• _Work required_
Beginning with the line where "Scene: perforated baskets" appears, retype every remaining line of the data below, both the first and last included.

• _Material_

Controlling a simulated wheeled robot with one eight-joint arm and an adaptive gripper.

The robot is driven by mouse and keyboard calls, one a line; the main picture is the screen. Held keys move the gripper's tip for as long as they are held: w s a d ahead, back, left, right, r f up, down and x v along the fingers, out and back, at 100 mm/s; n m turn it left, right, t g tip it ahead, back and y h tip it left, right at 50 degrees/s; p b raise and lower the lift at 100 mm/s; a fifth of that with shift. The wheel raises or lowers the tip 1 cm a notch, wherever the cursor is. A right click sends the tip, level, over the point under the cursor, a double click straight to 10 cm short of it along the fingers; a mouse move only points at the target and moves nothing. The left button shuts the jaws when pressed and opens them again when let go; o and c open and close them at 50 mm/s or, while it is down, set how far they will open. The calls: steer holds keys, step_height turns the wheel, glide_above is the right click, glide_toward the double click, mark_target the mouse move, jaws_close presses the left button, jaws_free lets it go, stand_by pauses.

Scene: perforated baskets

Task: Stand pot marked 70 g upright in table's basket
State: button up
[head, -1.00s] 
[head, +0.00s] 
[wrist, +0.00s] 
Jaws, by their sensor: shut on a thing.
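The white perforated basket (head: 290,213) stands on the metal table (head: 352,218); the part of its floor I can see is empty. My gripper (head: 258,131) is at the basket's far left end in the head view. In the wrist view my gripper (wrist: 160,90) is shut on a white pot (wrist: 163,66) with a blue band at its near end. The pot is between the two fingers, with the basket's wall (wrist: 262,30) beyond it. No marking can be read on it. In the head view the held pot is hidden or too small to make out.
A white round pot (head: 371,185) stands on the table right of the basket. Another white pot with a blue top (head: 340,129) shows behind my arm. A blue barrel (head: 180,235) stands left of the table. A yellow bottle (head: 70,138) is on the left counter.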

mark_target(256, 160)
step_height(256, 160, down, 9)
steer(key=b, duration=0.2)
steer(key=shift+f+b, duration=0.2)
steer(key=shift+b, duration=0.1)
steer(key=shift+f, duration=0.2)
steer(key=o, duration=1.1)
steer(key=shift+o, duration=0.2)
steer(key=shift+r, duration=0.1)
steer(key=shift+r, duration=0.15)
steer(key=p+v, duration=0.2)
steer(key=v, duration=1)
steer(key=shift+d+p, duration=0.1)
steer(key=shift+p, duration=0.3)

• _Solution to this exercise_
Scene: perforated baskets

Task: Stand pot marked 70 g upright in table's basket
State: button up
[head, -1.00s] 
[head, +0.00s] 
[wrist, +0.00s] 
Jaws, by their sensor: shut on a thing.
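The white perforated basket (head: 290,213) stands on the metal table (head: 352,218); the part of its floor I can see is empty. My gripper (head: 258,131) is at the basket's far left end in the head view. In the wrist view my gripper (wrist: 160,90) is shut on a white pot (wrist: 163,66) with a blue band at its near end. The pot is between the two fingers, with the basket's wall (wrist: 262,30) beyond it. No marking can be read on it. In the head view the held pot is hidden or too small to make out.
A white round pot (head: 371,185) stands on the table right of the basket. Another white pot with a blue top (head: 340,129) shows behind my arm. A blue barrel (head: 180,235) stands left of the table. A yellow bottle (head: 70,138) is on the left counter.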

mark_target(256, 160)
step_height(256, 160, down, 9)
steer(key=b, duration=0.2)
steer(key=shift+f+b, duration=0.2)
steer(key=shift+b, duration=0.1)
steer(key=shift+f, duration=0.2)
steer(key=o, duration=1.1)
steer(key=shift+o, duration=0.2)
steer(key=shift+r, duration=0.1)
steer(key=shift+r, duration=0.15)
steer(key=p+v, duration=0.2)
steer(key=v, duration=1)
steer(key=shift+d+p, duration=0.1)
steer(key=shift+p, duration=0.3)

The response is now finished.